UNE SEULE BOUSSOLE : L’INTÉRÊT GÉNÉRAL DE LA GAUCHE
« Nous n’avons eu de cesse de le répéter depuis notre entrée dans la bataille présidentielle, voici un an : nous n’avons pas d’ennemi à gauche.
« C’est l’intérêt général de la gauche et du mouvement populaire qui constitue notre seule boussole et motive notre détermination à pousser des idées novatrices et révolutionnaires dans le but de reconstruire durablement l’espoir.
« C’est vrai aujourd’hui autant qu’hier…
« C’est d’ailleurs pourquoi Fabien, sitôt connus les résultats du premier tour, a adressé un message de félicitations à Jean-Luc Mélenchon, en lui proposant notamment de nous retrouver ensemble dans les rendez-vous qui s’annoncent, pour un partenariat respectueux de nos spécificités respectives.
« J’ajoute que le succès même de la candidature Mélenchon est de nature à rouvrir une discussion cruciale à gauche.
« Car une chose est de se retrouver largement en tête du camp progressiste, ce qui confère des responsabilités particulières à La France insoumise, une autre est de proposer une offre politique pouvant rassembler, dans les luttes comme dans les élections, une majorité populaire à même de porter une perspective transformatrice jusqu’au pouvoir.
« Ce 10 avril, Jean-Luc Mélenchon, tout comme Fabien Roussel, a très logiquement bénéficié de la crise dans laquelle le Parti socialiste se trouve plongé, par impuissance à tourner la page des errements auxquels l’aura conduit le social-libéralisme.
« Il a, de même, profité du décalage, qu’aura manifesté la campagne de Yannick Jadot, entre les prétentions d’Europe écologie à être le nouveau paradigme dominant à gauche, et les attentes véritables montant de la société et de sa jeunesse.
« Et il a, je l’ai dit, fait jouer l’argument du « vote utile » à notre détriment.

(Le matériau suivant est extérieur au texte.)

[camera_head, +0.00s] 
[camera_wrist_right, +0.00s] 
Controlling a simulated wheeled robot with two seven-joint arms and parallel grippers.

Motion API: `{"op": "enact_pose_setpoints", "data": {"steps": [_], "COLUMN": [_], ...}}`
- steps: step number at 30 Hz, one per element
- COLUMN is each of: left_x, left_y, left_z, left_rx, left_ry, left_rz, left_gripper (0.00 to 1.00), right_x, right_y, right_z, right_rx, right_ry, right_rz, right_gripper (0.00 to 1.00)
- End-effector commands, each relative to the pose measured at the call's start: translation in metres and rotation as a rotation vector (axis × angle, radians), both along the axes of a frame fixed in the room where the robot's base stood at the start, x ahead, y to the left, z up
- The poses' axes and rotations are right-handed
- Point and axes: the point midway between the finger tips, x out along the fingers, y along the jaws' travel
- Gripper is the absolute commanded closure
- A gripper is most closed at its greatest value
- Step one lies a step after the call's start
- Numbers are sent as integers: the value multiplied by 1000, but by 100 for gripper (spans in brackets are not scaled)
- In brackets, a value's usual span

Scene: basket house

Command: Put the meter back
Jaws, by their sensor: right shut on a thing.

« Reste que le théorème formulé par Jean-Luc Mélenchon dès 2017, selon lequel La France insoumise, à elle seule, avait réglé à gauche les problèmes du leadership, du programme et de la stratégie, n’est pas une réponse à la hauteur du dé qui se pose à notre camp social et politique.
« Reconstruire une visée à vocation majoritaire, c’est, à l’inverse de toute tentation hégémonique, accepter la bataille d’idées avec les autres composantes, et œuvrer au rassemblement pluraliste de toute la gauche sur les orientations de rupture qui peuvent ouvrir à la France le chemin d’un changement profond.
LA CAMPAGNE DE FABIEN ROUSSEL COMPTERA
« J’en viens à présent à notre campagne et à nos résultats.
« La pression du « vote utile » nous aura, in fine, empêchés de traduire électoralement ce qu’avait été la belle dynamique des « Jours heureux ».
« Pour autant, en dépit d’un résultat décevant, les communistes n’ont pas à regretter leur choix très majoritaire d’oser relever le défi de la présentation d’une candidature à l’élection cardinale de la Ve République.
« Avant d’aller plus avant dans mon propos, je voudrais, en votre nom à toutes et à tous, j’en suis certain, remercier chaleureusement Fabien d’avoir, depuis un an, porté nos couleurs et notre programme avec ce brio, cette énergie, cette inventivité qui nous aura rendus fiers de ce que nous avons collectivement bâti.
« Merci mille fois à toi, Fabien ! Et merci aussi aux communistes qui, partout sur le territoire, se sont mobilisés pour tracter, afficher, aller à la rencontre des Françaises et des Français.
« Grâce à eux, grâce à elles, la force communiste, notre première richesse, se sera déployée comme jamais depuis longtemps.
« Avec la campagne qui s’achève, nous avons rendu de la visibilité à notre famille politique, après quinze ans d’absence d’un scrutin où, dans les institutions actuelles et même si nous les contestons radicalement, nos compatriotes repèrent les courants structurants de la vie politique.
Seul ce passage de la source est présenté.